Collected material:

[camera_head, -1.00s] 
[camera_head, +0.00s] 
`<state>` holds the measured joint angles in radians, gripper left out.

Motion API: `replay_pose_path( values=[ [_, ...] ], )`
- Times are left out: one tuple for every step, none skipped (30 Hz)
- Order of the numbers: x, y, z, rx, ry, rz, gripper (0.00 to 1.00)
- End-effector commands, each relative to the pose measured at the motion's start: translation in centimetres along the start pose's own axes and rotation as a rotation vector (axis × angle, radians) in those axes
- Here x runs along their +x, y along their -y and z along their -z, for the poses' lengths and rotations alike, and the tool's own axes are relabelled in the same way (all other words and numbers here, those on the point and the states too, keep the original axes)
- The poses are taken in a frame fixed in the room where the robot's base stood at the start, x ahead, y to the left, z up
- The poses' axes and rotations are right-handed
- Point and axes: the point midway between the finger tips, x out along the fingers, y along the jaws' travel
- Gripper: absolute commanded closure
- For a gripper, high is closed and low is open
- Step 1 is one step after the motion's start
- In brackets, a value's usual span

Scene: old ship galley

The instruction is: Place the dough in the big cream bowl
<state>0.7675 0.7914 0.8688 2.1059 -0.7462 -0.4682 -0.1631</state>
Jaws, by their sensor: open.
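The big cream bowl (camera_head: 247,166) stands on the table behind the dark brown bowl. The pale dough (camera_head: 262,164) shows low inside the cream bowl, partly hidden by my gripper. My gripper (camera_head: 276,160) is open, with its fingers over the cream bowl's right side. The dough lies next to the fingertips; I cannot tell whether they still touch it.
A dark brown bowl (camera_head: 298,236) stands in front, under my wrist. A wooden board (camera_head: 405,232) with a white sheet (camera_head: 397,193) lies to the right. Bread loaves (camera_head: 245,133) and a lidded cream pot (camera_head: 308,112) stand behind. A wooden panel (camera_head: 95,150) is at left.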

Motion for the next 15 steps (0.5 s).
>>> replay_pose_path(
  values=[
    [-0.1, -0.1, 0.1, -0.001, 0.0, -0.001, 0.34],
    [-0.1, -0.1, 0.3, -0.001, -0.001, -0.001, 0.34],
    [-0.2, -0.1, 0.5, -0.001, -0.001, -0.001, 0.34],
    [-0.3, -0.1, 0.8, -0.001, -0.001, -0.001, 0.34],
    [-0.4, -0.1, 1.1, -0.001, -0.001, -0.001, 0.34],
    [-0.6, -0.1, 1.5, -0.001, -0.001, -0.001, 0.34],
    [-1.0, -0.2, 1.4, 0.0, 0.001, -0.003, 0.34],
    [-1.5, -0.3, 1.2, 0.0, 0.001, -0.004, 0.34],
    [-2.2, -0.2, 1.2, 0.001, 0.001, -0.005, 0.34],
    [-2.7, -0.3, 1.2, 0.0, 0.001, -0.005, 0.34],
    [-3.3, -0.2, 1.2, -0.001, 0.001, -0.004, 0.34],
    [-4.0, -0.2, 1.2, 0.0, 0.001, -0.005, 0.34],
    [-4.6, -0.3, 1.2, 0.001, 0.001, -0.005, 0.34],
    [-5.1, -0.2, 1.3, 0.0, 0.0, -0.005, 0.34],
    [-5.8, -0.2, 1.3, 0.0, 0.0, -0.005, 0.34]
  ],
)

Brief: Write out the entire listing exactly.

Solution:
[camera_head, -1.00s] 
[camera_head, +0.00s] 
`<state>` holds the measured joint angles in radians, gripper left out.

Motion API: `replay_pose_path( values=[ [_, ...] ], )`
- Times are left out: one tuple for every step, none skipped (30 Hz)
- Order of the numbers: x, y, z, rx, ry, rz, gripper (0.00 to 1.00)
- End-effector commands, each relative to the pose measured at the motion's start: translation in centimetres along the start pose's own axes and rotation as a rotation vector (axis × angle, radians) in those axes
- Here x runs along their +x, y along their -y and z along their -z, for the poses' lengths and rotations alike, and the tool's own axes are relabelled in the same way (all other words and numbers here, those on the point and the states too, keep the original axes)
- The poses are taken in a frame fixed in the room where the robot's base stood at the start, x ahead, y to the left, z up
- The poses' axes and rotations are right-handed
- Point and axes: the point midway between the finger tips, x out along the fingers, y along the jaws' travel
- Gripper: absolute commanded closure
- For a gripper, high is closed and low is open
- Step 1 is one step after the motion's start
- In brackets, a value's usual span

Scene: old ship galley

The instruction is: Place the dough in the big cream bowl
<state>0.7675 0.7914 0.8688 2.1059 -0.7462 -0.4682 -0.1631</state>
Jaws, by their sensor: open.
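The big cream bowl (camera_head: 247,166) stands on the table behind the dark brown bowl. The pale dough (camera_head: 262,164) shows low inside the cream bowl, partly hidden by my gripper. My gripper (camera_head: 276,160) is open, with its fingers over the cream bowl's right side. The dough lies next to the fingertips; I cannot tell whether they still touch it.
A dark brown bowl (camera_head: 298,236) stands in front, under my wrist. A wooden board (camera_head: 405,232) with a white sheet (camera_head: 397,193) lies to the right. Bread loaves (camera_head: 245,133) and a lidded cream pot (camera_head: 308,112) stand behind. A wooden panel (camera_head: 95,150) is at left.

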Motion for the next 15 steps (0.5 s).
>>> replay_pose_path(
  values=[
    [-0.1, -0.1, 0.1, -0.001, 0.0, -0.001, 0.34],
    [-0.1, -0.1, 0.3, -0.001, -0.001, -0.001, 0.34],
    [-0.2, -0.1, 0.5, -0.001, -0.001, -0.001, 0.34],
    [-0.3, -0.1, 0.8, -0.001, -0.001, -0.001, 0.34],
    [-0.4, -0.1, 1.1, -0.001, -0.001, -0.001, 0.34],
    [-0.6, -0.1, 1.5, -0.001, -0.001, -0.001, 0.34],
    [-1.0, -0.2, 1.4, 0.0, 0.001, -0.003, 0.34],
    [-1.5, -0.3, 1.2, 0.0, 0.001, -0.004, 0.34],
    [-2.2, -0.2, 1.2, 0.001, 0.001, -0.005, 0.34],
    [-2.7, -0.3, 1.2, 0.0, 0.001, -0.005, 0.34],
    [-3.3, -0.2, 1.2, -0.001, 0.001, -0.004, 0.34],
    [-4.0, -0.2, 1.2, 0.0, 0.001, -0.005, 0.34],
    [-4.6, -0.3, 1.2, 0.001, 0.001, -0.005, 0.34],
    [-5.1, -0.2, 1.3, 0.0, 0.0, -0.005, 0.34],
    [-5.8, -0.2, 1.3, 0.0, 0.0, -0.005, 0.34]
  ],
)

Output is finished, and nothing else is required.